-- start --
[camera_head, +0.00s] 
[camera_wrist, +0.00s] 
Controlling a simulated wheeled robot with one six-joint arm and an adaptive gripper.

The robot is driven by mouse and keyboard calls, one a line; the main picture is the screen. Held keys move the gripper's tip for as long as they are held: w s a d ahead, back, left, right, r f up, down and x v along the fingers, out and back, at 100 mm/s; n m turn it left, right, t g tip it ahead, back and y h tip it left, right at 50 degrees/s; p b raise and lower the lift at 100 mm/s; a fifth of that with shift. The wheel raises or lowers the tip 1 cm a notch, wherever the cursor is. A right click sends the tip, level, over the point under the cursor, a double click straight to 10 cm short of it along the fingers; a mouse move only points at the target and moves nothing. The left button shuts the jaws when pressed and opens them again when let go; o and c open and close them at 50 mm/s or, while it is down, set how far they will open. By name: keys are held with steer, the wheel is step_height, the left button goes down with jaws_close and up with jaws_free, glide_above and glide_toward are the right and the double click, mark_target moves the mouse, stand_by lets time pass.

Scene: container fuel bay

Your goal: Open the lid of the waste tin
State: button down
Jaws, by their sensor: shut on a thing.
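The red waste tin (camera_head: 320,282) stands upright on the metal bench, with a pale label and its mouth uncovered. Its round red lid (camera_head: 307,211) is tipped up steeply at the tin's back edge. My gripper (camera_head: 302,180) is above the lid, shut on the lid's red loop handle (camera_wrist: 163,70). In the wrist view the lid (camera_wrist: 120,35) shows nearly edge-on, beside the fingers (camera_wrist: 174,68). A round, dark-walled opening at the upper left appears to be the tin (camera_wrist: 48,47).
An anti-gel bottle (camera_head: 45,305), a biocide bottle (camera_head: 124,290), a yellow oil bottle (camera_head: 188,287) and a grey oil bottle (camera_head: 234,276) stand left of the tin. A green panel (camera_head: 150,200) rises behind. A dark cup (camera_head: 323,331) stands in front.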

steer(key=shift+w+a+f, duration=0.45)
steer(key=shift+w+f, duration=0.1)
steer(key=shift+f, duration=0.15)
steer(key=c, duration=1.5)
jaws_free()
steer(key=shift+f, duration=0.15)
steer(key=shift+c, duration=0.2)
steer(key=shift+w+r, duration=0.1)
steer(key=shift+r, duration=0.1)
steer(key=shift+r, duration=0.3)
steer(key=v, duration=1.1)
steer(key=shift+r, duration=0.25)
-- end --
◆ Task directions
Gather up every line in the data above that contains the word "robot", copying each one.

◆ Task output
Controlling a simulated wheeled robot with one six-joint arm and an adaptive gripper.
The robot is driven by mouse and keyboard calls, one a line; the main picture is the screen. Held keys move the gripper's tip for as long as they are held: w s a d ahead, back, left, right, r f up, down and x v along the fingers, out and back, at 100 mm/s; n m turn it left, right, t g tip it ahead, back and y h tip it left, right at 50 degrees/s; p b raise and lower the lift at 100 mm/s; a fifth of that with shift. The wheel raises or lowers the tip 1 cm a notch, wherever the cursor is. A right click sends the tip, level, over the point under the cursor, a double click straight to 10 cm short of it along the fingers; a mouse move only points at the target and moves nothing. The left button shuts the jaws when pressed and opens them again when let go; o and c open and close them at 50 mm/s or, while it is down, set how far they will open. By name: keys are held with steer, the wheel is step_height, the left button goes down with jaws_close and up with jaws_free, glide_above and glide_toward are the right and the double click, mark_target moves the mouse, stand_by lets time pass.

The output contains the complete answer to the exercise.